Saoisrse Ronan. You’ve probably seen her in movies such as “Brooklyn”, “Mary Queen of Scots”, and “Little Women.” She actually has quite a few films under her belt and nominations under her belt for her acting to boot. Ok – now pronounce her first name.

Nice try.

Nope.

Close.

It’s pronounced “Sir-shuh”. Similar to inertia.

Here’s the thing, there are many scotches out there that endure the same fate. They are spelled with the Latin Alphabet that we’re familiar with; however, they’re not pronounced the way they’re written. Full disclosure: I’m not a Gael nor a recent descendant of one; I grew up speaking English, not Gaelic. And yes, English has its peculiarities with letters in words. The word “phlegm” – what’s the “g” doing there? Why is “rough” pronounced “ruff” and in “thorough”, it’s pronounced “ro”. And why is “ph” making the “f” sound when “f” is perfectly suitable to do so? Heck – even the word “phonetic isn’t spelled “phonetically”.

Back to the matter at hand. Actually, let’s introduce manner at hand: the pronunciation of certain scotches. To put a finer point on it: the Scottish pronunciation of certain scotches. I suspect that the scotches themselves are comfortable with us anglicising their names, saying their names more gaelically would bring a smile to said scotches. For example: when I say “Glenfiddich” the digraph “ch” is pronounced like a “k”. In my bad attempt at Gaelic, the “ch” sounds more like a back of the throat guttural hiss.

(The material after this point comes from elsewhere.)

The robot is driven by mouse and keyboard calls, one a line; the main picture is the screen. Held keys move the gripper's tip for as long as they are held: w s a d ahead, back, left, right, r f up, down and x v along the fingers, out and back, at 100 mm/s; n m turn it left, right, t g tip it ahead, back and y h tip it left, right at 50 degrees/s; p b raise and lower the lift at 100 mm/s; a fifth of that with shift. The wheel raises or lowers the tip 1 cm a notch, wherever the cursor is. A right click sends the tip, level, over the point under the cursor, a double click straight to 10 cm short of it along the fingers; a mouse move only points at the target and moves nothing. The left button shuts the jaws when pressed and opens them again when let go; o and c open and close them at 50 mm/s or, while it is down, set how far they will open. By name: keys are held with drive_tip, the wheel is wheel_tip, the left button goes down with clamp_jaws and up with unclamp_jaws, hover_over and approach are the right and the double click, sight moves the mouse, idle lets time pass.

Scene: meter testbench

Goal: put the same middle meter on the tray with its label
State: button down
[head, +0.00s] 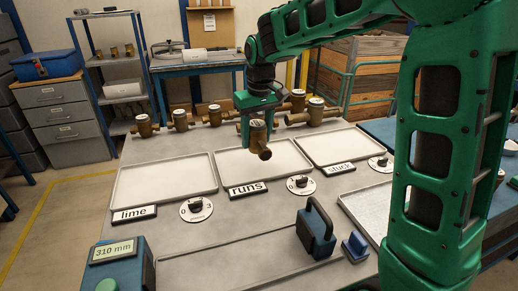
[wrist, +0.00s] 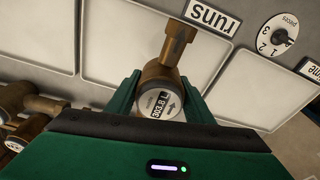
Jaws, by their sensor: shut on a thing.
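My gripper (head: 257,127) is shut on a brass meter (head: 258,140) and holds it over the middle tray (head: 235,168). In the wrist view the meter (wrist: 165,70) sits between the two green fingers, with its round white dial facing the camera and one pipe end pointing toward the label. The label "runs" (head: 248,189) lies at the front edge of the middle tray and shows upside down in the wrist view (wrist: 211,15). The left tray (head: 165,178) has the label "lime" (head: 134,214); the right tray (head: 335,148) has "stuck" (head: 340,169). All three trays look empty.
Several brass meters (head: 180,121) stand in a row behind the trays. Round dials, one by the lime tray (head: 196,209), lie in front. A blue-handled block (head: 316,228) and a "310 mm" display box (head: 117,252) stand nearer. Another tray (head: 368,212) lies at right.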

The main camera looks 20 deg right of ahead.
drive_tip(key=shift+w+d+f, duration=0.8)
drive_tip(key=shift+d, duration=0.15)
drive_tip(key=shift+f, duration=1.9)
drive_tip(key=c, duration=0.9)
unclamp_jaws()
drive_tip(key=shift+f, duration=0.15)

Anyway, as The Single Cask just landed with some tongue-twisters, we figured if you master these scotch pronunciations below and whenever an impromptu round of pronunciation Jeopardy starts up at the bar or in your basement, you’ll easily clean up. Oh, and the bolded syllables indicated where to put the emphasis.

Aberlour – Ab-url-our  (Instead of Happy Hour, it’s Aberl Hour.)

AnCnoc – An-nock (The capital C after An is silent, see?)

Auchroisk – O-thrusk

Balvenie – Bal-ven-nee

Bruichladdich – Brook-laddie.  (Or make the soft “ch” sound on the second one.)

Caol Isla – Culleelah.

Craigellachie – Craig-ellah-kee

Glen Garioch – Glen Gee-ree

Glenmorangie – Glen more-an-gee  (Think “orangee.”)

Glenrothes – Glen roth-is  (Like Glen Roth is busy.)

Kilchoman – Kill Hoe-mun.  (The “ch” is silent here.”)

Laphroaig – Lah-froyg

Ledaig – Leh-tchaig

Mannochmore – Ma-nock-more  (Again, the “ch” sound is your choice.)

Oban – Oben  (It’s like saying Open with a “b” instead.)

Poit Dhubh – Potch Goo  (Pronounced just like it’s spelled, right?)

Teaninich – Tee-ni-nik  (Or, again, make the soft “ch” sound.)

Té Bheag – Tcheh-vek  (Think of the “tcheh” sound in Czeck.)

Tomintoul – Tom-in-towel

Weemys – Weems

These are a few to get you started.  And there’s no written rule that you have to use the “ch” digraph or the trilling rhotic “r”.  However, it would be kind of cool and continental if you could.  And you can start with “Slàinte Mhath”.  Cheers.